- _What needs to be done_: From the entries below, count every line that contains the word "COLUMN". Please give the number and nothing else.

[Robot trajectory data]
####

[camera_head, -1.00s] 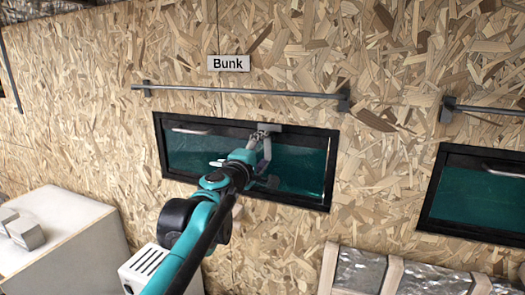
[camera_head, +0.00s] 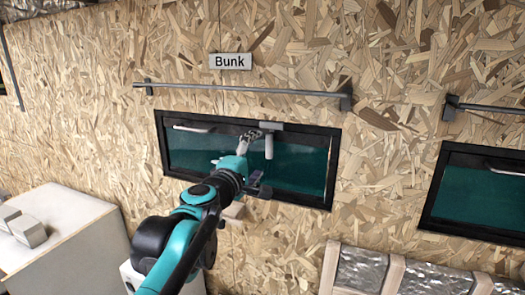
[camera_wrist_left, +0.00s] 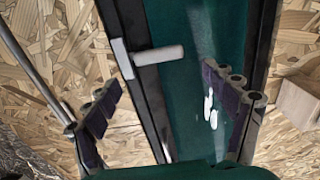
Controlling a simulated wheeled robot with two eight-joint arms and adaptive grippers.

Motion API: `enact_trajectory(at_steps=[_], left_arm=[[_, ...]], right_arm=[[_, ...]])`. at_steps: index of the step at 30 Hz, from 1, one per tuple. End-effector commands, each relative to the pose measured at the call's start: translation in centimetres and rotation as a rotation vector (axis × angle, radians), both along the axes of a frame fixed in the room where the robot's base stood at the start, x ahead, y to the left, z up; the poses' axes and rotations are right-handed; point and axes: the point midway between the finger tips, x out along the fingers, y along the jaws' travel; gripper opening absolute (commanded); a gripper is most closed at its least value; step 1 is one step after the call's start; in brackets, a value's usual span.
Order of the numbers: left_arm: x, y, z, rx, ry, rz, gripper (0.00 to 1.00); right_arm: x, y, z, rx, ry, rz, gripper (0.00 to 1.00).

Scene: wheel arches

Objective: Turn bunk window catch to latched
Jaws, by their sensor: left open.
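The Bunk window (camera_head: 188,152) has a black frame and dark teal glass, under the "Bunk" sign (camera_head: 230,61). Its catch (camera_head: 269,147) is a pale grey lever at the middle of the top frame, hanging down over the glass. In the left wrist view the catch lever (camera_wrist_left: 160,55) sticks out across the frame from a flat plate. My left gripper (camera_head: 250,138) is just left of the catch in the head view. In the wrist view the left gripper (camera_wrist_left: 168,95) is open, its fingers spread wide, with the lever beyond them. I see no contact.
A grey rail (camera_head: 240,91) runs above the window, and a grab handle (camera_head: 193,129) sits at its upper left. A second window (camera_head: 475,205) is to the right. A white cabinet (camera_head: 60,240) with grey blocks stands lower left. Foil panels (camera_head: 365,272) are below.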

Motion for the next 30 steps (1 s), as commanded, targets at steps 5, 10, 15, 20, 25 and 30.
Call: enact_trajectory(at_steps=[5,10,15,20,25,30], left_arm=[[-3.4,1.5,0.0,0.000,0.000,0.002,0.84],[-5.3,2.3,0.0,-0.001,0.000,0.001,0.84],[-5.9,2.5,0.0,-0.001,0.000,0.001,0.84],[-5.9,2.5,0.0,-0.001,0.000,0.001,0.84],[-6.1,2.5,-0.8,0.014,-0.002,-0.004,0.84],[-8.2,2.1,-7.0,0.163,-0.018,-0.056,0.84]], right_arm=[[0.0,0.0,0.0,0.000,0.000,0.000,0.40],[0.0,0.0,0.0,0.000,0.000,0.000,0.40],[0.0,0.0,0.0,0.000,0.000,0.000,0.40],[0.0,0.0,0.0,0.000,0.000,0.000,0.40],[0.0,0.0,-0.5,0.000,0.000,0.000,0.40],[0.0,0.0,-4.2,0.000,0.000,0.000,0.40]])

####

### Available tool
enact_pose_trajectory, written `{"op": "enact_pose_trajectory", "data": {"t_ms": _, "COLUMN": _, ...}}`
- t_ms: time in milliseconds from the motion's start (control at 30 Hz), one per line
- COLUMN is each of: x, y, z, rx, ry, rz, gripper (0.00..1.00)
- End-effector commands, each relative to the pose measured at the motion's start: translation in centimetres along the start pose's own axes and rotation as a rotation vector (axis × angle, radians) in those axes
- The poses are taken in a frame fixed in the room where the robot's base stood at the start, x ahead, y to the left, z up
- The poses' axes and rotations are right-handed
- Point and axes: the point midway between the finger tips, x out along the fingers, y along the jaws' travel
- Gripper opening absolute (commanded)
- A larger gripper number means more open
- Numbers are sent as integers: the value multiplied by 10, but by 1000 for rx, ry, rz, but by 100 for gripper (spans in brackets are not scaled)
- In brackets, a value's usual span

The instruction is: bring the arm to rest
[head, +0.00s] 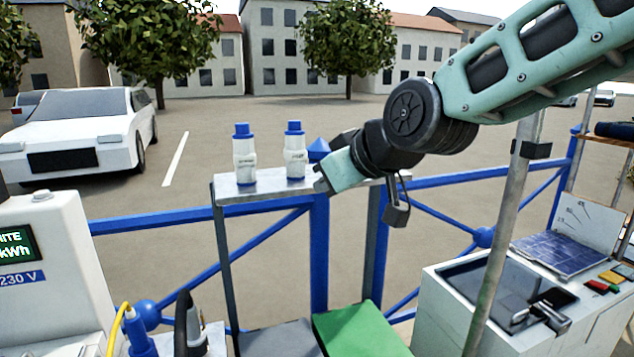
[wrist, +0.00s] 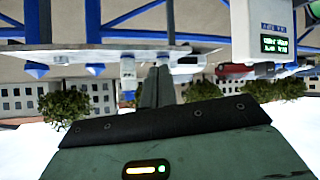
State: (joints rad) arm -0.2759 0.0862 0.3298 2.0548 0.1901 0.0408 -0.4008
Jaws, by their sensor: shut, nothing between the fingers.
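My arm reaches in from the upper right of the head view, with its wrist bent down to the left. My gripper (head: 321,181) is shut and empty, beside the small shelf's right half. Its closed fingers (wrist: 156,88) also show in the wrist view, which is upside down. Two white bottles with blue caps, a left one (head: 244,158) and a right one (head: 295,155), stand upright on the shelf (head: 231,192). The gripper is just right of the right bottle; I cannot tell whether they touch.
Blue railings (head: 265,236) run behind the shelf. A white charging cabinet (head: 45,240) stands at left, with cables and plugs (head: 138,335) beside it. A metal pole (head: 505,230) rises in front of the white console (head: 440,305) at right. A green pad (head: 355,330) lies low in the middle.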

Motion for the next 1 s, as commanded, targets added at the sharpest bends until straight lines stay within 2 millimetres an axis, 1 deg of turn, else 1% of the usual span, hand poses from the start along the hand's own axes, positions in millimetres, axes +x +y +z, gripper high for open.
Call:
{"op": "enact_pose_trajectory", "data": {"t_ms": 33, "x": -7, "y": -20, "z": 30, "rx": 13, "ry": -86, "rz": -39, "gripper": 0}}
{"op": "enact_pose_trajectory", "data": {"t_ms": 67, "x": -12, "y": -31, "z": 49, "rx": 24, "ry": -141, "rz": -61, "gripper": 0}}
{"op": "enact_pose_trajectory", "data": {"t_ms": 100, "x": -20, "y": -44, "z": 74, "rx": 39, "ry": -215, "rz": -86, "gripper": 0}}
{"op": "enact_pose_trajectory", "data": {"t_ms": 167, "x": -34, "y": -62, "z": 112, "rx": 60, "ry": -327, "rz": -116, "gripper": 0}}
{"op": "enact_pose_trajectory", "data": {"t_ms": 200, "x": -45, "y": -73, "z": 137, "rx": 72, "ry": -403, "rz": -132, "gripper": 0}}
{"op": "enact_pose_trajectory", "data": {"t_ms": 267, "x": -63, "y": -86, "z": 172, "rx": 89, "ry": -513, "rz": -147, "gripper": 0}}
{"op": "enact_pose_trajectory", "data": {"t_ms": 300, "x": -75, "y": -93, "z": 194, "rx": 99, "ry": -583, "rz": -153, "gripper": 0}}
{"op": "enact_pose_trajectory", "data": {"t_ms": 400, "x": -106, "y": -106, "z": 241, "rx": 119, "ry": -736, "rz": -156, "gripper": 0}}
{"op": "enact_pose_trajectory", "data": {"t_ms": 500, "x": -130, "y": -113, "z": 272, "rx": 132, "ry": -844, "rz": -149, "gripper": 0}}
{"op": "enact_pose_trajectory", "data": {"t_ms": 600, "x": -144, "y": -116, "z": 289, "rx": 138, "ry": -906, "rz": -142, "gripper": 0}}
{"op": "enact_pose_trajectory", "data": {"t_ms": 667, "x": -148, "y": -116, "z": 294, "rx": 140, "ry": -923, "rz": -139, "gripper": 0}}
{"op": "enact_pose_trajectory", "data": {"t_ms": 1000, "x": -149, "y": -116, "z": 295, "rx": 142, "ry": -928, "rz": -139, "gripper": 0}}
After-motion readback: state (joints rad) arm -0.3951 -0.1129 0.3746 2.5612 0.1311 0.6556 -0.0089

####

- _Finished task_: 2